Réflexions
Loques et inter-loques : la vie dans les plis
par Jean-Paul Gavard-Perret

Le tableau s'est mis à pâtir pour régner (R. Pinget).

L’art n’a pas basculé avec le Carré blanc sur fond blanc de Malévitch ou les Ready Made de Duchamp. Ces oeuvres ne sont que les conséquences d’un chamboulement antérieur. Tout fut joué avant. Il faut remonter à Nietzsche et à Courbet. En annonçant la mort de Dieu, le philosophe a signé la fin d’une certaine conception de l’art. Car si Dieu n’était pas mort pour tous, officiellement, la face de l’art sinon du monde en était changée. L’art sortait définitivement du sacré. Courbet entérina cet état de fait quelques années plus tard avec L’origine du monde. Il faut retenir de ce tableau moins sa pose scandaleuse ou obscène que ce que’elle-ci engageait : le retour au lieu de l’image la plus primitive et la plus sourde. Celle où tout commence, ici même, ici bas mais qu’on ne peut atteindre et dont Pascal Quignard a souligné toute la portée en 2007 avec son livre majeur La nuit sexuelle.

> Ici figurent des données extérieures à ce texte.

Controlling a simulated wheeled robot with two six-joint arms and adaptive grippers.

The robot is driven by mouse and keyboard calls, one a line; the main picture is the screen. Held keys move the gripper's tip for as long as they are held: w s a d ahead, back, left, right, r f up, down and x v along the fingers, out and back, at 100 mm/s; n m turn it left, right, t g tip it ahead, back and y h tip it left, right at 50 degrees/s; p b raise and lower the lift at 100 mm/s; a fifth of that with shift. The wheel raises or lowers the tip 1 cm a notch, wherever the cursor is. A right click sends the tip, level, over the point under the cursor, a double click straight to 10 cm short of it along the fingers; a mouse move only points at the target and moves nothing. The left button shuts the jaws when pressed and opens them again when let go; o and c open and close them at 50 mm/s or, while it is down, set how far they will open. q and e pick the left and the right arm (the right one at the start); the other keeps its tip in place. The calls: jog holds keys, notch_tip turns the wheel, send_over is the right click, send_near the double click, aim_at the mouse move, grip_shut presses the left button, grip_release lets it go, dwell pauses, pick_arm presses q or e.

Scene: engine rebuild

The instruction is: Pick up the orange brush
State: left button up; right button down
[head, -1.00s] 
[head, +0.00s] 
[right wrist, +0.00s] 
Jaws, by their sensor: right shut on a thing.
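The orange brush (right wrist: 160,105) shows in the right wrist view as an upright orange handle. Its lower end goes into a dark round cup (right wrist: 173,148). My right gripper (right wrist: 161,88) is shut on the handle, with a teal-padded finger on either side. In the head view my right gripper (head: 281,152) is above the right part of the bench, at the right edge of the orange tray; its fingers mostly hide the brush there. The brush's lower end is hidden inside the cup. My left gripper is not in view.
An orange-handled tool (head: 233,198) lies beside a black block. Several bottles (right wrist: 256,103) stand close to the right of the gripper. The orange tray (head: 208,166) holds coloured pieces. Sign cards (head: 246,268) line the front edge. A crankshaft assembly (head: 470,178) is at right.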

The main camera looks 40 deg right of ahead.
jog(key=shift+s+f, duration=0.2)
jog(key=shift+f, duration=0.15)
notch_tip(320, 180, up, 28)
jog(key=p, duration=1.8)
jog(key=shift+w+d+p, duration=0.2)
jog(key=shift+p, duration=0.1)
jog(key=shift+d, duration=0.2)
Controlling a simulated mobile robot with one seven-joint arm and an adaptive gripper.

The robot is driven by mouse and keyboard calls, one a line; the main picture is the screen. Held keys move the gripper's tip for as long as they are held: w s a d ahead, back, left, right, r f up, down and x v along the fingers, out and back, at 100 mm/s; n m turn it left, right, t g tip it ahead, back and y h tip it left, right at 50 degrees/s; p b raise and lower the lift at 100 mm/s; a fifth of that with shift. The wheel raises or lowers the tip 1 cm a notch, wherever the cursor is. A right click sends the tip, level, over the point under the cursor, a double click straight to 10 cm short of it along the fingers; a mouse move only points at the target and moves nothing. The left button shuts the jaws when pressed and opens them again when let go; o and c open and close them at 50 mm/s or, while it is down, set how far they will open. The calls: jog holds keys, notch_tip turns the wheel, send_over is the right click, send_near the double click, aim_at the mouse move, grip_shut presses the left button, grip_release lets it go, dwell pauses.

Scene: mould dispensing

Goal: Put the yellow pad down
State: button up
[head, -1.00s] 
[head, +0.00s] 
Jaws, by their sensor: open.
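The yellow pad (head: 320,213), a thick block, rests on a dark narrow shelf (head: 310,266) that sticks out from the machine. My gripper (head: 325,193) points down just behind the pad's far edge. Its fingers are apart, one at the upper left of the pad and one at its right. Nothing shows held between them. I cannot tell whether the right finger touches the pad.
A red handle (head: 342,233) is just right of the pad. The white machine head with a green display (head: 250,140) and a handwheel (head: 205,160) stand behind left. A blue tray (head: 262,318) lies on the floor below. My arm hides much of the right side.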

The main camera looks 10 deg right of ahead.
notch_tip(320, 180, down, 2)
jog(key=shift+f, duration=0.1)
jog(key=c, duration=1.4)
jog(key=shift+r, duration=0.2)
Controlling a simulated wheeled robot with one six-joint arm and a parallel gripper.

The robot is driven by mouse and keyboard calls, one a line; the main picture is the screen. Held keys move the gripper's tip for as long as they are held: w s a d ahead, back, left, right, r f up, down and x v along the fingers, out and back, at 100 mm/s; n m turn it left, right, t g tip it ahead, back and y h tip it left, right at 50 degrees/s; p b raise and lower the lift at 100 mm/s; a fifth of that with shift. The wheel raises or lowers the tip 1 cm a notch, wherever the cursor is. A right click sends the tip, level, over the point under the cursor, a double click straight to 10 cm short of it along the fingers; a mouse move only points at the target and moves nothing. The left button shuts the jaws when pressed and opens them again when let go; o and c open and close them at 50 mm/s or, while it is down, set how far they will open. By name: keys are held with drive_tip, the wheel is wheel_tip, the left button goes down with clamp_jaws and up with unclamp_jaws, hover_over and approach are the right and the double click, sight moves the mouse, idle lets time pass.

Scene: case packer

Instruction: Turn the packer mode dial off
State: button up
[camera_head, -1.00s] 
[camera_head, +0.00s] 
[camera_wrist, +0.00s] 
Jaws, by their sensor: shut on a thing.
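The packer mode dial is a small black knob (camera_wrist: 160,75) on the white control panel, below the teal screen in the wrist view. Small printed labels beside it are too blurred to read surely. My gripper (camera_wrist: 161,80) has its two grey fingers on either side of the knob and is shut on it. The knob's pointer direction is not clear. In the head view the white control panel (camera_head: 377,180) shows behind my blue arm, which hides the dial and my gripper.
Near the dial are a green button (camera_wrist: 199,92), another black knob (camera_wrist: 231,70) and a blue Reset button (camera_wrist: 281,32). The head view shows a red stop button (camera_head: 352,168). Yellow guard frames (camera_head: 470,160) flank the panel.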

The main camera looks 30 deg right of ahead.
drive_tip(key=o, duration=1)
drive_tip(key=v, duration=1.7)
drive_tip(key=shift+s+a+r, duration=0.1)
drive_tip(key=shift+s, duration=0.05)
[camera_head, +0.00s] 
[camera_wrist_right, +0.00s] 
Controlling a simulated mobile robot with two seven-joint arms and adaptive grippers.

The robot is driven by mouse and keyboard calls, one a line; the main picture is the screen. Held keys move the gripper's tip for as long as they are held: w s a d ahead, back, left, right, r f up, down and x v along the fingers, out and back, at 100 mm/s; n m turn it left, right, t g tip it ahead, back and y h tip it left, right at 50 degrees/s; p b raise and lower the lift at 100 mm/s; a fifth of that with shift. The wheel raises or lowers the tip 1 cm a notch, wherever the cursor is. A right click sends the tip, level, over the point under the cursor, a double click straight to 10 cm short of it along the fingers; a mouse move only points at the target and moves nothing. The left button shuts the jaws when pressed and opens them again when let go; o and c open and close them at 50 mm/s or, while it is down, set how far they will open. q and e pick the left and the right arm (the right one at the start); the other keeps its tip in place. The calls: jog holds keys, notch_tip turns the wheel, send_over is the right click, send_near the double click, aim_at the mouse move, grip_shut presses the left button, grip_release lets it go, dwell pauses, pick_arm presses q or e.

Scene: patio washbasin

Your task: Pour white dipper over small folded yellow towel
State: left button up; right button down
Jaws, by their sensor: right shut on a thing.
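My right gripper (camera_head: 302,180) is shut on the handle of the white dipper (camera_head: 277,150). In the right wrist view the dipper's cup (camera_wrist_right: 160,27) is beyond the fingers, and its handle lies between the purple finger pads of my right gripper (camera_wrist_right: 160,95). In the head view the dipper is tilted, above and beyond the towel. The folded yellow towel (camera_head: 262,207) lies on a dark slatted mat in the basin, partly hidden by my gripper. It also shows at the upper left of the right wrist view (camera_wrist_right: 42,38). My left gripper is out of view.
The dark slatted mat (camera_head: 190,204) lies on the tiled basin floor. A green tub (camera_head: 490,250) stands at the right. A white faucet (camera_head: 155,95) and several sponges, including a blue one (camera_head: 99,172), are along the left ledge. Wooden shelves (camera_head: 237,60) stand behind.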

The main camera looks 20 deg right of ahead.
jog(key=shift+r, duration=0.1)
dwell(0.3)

De religieux, de mont ou de surface de piété, le tableau s’ouvre alors sur un immense inconnu. Il n’est plus le lieu de la crucifixion ou des délices. La surface va prendre une autre nature voire être dénaturée. Certes il y aura encore bien des crucifixions - Picasso, Bacon, Otto Dix, De Kooning, Guttuso, Sutherland, Saura ne s’en sont pas privés, mais ce n’est plus le corps en tant qu’objet de représentation mais le corps même de la toile et ce que Didi-Huberman nomme dans Ce que nous voyons, ce qui nous regarde, sa « stabilité(1) » Jusque là la toile revendiquait une sorte de stabilité et un statut immuable que Bram van Velde définissait ainsi de manière subjective mais néanmoins juste : « ce que j’aime dans la peinture c’est que c’est plat » (2). Soudain l’organisation et la visée de la toile, sa stabilité va se transformer. Des artistes non seulement vont inventer des formes qui sachent renoncer aux images mais ils vont traiter la toile afin qu’elle fasse obstacle à la représentation et fasse obstacle à tout processus de croyance devant l’objet nommé art.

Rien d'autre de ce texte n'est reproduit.